3. Design. The 2013 NMC Horizon Report Museum Edition talks about how uniformity of design across all media applications should be applied. For example, use the same logo in your website as you do in the mobile app. If your website is a certain shade of blue, or has a specific background, incorporate those colors and/or design into your mobile app. You don’t want to have a professionally designed website and then use photos from 10 years ago and bright pink for your mobile app because you are emotionally connected to those things. Last but not least, look at apps with high quality design standards and try to follow that standard so that your organization is represented in the best way possible. If you are not sure if you are following design standards, consult with someone who can give you good advice. For more information about upcoming technologies in museums, watch this video.
4. Do not Invest Before You Test. With limited budgets, be sure to test your item out first, before you make a commitment to purchase it. Come up with a testing phase plan and make a short-term commitment to the item. Be sure to survey users at the end of your testing phase to see if the mobile app enhanced their visitor experience, what issues they encountered and what their expectations may be for the app. This will help to determine whether or not your organization will want to move forward with a long-term commitment.
5. Archive.

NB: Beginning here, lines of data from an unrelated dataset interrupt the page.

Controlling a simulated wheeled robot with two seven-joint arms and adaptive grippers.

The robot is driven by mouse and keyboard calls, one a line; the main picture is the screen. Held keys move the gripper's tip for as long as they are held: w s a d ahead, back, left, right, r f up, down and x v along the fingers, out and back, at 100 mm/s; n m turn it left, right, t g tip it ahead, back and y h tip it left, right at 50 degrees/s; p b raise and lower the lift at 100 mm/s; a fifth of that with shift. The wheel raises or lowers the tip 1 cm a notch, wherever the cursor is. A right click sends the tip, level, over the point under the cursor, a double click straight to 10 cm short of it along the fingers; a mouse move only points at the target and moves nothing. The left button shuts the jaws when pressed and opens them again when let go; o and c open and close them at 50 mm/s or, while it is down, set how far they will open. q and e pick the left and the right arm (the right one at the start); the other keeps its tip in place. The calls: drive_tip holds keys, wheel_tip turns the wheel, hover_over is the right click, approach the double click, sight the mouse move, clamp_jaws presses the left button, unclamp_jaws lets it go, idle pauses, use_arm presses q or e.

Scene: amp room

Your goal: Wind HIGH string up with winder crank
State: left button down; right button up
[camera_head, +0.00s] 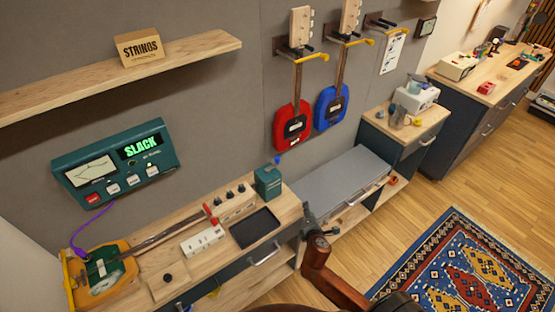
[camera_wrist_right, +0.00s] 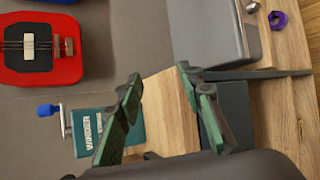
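The winder, a teal box (camera_head: 268,183), stands at the back right end of the workbench. In the right wrist view the box (camera_wrist_right: 85,132) reads WINDER, and its crank with a blue knob (camera_wrist_right: 47,109) sticks out to the left. An orange guitar (camera_head: 103,280) lies on the bench at the far left, its neck pointing right. A teal tuner panel (camera_head: 118,160) on the wall reads SLACK. My right gripper (camera_head: 312,218) is in front of the bench's right end. Its green-padded fingers (camera_wrist_right: 160,76) are apart and empty, one partly overlapping the winder. My left gripper is not in view.
A dark tray (camera_head: 255,228), a white box (camera_head: 203,241) and a knob block (camera_head: 233,204) stand on the bench. A grey-topped low unit (camera_head: 342,178) is to the right. Red (camera_head: 292,128) and blue (camera_head: 331,108) guitars hang on the wall. Open floor lies right.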

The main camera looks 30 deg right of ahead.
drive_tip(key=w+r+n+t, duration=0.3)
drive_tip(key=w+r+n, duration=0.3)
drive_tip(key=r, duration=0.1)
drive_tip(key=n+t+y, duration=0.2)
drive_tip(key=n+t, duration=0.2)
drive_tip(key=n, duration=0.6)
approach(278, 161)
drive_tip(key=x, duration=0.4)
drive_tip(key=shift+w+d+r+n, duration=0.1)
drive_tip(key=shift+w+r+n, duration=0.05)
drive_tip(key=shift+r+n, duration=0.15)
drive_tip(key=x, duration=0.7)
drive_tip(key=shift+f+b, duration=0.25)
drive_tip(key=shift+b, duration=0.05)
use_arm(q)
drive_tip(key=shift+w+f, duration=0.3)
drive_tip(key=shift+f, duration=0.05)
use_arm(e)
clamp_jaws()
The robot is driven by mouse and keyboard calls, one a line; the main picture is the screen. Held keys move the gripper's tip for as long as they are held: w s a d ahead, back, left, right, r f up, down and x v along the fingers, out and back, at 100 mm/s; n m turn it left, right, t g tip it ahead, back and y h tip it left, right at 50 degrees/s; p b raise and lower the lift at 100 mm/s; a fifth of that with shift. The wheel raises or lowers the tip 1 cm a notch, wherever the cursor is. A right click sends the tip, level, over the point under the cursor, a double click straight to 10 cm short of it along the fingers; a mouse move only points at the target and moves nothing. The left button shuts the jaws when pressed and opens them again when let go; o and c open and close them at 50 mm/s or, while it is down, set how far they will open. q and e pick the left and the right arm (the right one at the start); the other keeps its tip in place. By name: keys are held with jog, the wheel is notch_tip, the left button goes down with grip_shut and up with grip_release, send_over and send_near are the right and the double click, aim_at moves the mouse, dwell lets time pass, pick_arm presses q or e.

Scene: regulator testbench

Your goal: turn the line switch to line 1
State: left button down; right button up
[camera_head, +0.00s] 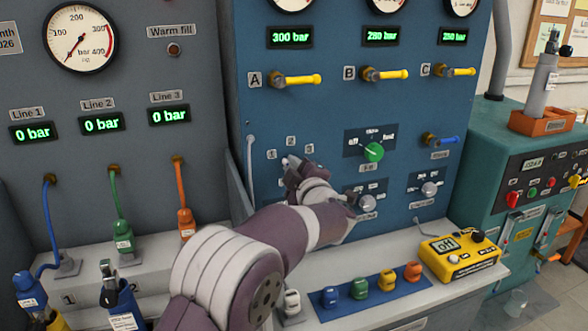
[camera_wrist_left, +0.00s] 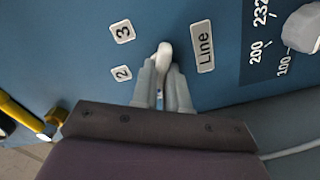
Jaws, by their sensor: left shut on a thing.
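The line switch (camera_wrist_left: 165,52) shows in the left wrist view as a white rounded knob on the blue panel, beside the "Line" label (camera_wrist_left: 203,47). My left gripper (camera_wrist_left: 164,85) is shut on it, with a pale finger on either side. The number labels 2 (camera_wrist_left: 121,73) and 3 (camera_wrist_left: 123,31) are visible there; label 1 is not. In the head view, labels 1 (camera_head: 271,154), 2 (camera_head: 290,141) and 3 (camera_head: 309,149) surround my left gripper (camera_head: 290,163), which hides most of the switch. Which number the switch points to cannot be told. My right gripper is not in view.
A green knob (camera_head: 373,152) and a grey knob (camera_head: 367,203) sit right of the gripper. Yellow-handled valves (camera_head: 299,79) are above. Colored plugs in a blue rack (camera_head: 340,307) and a yellow meter (camera_head: 458,256) stand on the bench below.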

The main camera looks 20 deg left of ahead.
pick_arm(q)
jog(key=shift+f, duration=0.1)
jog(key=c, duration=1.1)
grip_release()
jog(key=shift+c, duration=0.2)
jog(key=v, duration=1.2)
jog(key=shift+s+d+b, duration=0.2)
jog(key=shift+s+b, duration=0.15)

You are done with your app and have gone through all the trouble to plan, design, create content and gather images, now what? Save all that digital and printed information and keep an archive of the process. This will help those who come in after you to take over the project and will provide a safe place for all your content and images in case God forbid, your app is hacked, or Apple goes out of business. Be sure to migrate all digital content every 3-5 years to the updated version of software in which it was saved. If you do not need to save the functionality of the content (just textual), then save the items as as PDF or PDF/A (archival standard PDF). Whatever you do, save your process and content.